29 The Wind-Up Birds - Poor Music
Chief Wind-Up Bird Kroyd has pretty much had enough now. Over a luxurious seventeen tracks he narrates a country gone socio-politically wrong from the bar, not in a ranting overtly political sense but as a series of post-Half Man Half Biscuit/Art Brut observations of characters dissatisfied, overcurious or just lost in situations along class lines. It's the energy of the band that make it, though, charging through a very Northern charge, echoes of prime Fall in the background, often as keen to poke and prod the listener as the lyrical sentiments.
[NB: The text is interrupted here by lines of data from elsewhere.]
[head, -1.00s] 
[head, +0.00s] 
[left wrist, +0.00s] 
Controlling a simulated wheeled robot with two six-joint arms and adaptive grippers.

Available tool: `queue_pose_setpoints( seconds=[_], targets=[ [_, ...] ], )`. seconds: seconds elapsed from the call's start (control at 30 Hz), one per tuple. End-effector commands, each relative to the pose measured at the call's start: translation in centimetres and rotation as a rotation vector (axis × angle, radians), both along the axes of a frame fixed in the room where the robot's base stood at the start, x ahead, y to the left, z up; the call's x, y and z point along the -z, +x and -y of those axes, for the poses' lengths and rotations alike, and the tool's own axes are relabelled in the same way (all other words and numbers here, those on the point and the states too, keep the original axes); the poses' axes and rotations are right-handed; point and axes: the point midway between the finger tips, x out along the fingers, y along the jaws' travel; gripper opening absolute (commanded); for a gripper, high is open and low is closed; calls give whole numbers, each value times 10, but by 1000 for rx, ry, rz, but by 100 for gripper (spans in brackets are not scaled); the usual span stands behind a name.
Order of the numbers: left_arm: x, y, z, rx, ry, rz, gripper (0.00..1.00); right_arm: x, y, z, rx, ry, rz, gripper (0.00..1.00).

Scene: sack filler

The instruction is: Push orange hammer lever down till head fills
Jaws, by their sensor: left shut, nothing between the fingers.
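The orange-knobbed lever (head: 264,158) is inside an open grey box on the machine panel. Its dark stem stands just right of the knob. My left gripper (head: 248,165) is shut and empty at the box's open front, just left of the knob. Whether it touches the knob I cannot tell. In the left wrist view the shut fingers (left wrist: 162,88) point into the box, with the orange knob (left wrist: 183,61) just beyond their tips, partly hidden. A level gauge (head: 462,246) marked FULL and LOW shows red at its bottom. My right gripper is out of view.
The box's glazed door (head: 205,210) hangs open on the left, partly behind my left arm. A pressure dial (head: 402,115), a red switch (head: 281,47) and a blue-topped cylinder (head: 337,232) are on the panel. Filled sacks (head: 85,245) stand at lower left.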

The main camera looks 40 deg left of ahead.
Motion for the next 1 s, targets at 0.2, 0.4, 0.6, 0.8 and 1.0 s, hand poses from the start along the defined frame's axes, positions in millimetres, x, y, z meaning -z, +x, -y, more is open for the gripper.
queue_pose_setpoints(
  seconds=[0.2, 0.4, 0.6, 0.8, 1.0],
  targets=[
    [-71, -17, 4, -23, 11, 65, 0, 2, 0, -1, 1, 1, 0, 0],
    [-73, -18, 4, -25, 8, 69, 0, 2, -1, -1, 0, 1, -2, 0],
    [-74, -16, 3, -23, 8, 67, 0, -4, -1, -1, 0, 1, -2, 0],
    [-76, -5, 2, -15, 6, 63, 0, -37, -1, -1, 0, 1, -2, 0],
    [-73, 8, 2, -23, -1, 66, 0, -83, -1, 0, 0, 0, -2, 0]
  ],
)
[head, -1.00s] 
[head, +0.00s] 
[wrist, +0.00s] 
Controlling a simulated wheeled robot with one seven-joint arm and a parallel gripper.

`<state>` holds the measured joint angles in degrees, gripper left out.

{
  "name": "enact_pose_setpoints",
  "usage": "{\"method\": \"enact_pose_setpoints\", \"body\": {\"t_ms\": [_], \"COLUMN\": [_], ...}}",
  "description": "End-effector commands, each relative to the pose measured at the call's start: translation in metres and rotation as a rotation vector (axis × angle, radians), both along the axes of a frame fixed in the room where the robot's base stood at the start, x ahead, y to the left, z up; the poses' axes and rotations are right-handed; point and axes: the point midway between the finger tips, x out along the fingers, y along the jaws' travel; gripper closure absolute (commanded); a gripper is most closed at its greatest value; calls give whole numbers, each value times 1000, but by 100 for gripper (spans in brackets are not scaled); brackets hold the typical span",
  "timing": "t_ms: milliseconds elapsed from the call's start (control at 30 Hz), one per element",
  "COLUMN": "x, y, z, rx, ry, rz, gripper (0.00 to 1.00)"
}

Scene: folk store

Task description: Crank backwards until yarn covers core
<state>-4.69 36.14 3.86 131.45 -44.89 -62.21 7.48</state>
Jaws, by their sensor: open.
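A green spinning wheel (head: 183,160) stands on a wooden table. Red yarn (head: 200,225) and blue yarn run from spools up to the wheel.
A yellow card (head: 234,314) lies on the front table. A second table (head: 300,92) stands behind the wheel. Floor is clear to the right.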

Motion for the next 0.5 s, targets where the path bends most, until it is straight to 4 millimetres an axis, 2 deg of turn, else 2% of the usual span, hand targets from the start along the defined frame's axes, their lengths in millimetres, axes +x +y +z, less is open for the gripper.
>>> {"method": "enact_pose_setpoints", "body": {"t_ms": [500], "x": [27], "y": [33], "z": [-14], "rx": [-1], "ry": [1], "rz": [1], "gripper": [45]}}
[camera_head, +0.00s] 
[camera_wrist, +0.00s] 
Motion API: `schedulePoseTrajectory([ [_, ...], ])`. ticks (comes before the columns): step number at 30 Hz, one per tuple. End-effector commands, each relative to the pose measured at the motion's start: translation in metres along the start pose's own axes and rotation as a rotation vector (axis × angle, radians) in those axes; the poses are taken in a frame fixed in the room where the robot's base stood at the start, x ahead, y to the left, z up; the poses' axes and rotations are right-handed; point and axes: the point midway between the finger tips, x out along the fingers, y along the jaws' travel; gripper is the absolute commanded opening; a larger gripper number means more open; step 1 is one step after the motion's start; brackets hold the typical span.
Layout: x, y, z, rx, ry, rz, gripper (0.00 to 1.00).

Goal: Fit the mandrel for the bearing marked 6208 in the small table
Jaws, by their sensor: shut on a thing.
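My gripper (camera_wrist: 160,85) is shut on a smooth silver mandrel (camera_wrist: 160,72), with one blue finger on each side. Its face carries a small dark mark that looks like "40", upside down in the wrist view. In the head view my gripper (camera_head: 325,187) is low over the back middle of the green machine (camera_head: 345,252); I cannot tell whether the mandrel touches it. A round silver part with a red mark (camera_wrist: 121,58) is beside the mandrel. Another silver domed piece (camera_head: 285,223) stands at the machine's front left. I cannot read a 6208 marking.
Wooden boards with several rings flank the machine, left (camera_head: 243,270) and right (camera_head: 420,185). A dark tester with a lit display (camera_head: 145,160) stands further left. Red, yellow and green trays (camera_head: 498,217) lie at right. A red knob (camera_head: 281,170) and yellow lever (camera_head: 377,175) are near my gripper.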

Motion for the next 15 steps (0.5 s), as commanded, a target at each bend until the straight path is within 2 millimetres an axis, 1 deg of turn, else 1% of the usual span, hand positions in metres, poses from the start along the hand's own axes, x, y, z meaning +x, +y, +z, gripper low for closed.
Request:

It's defiance refracted as indie, just like it used to be done.
[iTunes] [Bandcamp] [Spotify]


28 Maybeshewill - Fair Youth
No instrumental band quite does optimism within grandiosity in the way Maybeshewill do it. Their fourth album refines their sound further, the laptop glitchery sneaking back in to augment the high emotive content, beauty and drama suggested by the major key piano flourishes and guitars that swap the metal riffola of previous records for something more layered and considered, backed by drifting strings and ice floe textures where others would construct all-out sonic cathedrals. The way everything fits together works just right for purpose, gliding never too serenly, never settling into a holding pattern.
[iTunes] [Amazon] [Spotify]


27 White Lung - Deep Fantasy
You almost don't need to explain albums like this, you set them off and let them strip the paint from the walls. Ten electrifying tracks in 22 minutes, illuminated by the righteous, urgently and proudly politicised/feminist screeds of Mish Way and backed by guitars that take off like rockets, leaving feedback sparkles and enormous wreckage in their wake, with precious little in the way of deliberate let-up. Sometimes it reminds of Motorhead, sometimes of Black Flag, always it sounds entirely vital and the sort of album that you know what to expect from but it still pins you to the wall by force of internalised belief alone.
[iTunes] [Amazon] [Spotify]


26 Hello Saferide - The Fox, The Hunter And Hello Saferide
Annika Norlin's first English language album in six years peels away most extraneous elements until all that's left is delicacy against Norlin's aching lyrics. She's always excelled at using imagery to cut quicker to the ultimate truth and here applies the light and shade approach to personal themes – ageing and maturing, dependency on others, nostalgia and misunderstanding – until the intimacy either becomes all too well sketched out or becomes a consideration of how we all fit into the world. Norlin might talk, unexpectedly in context, of “a darkness trying to get out” but there's equally as many light, curious touches to fill in the humanity aspect of her character self-study.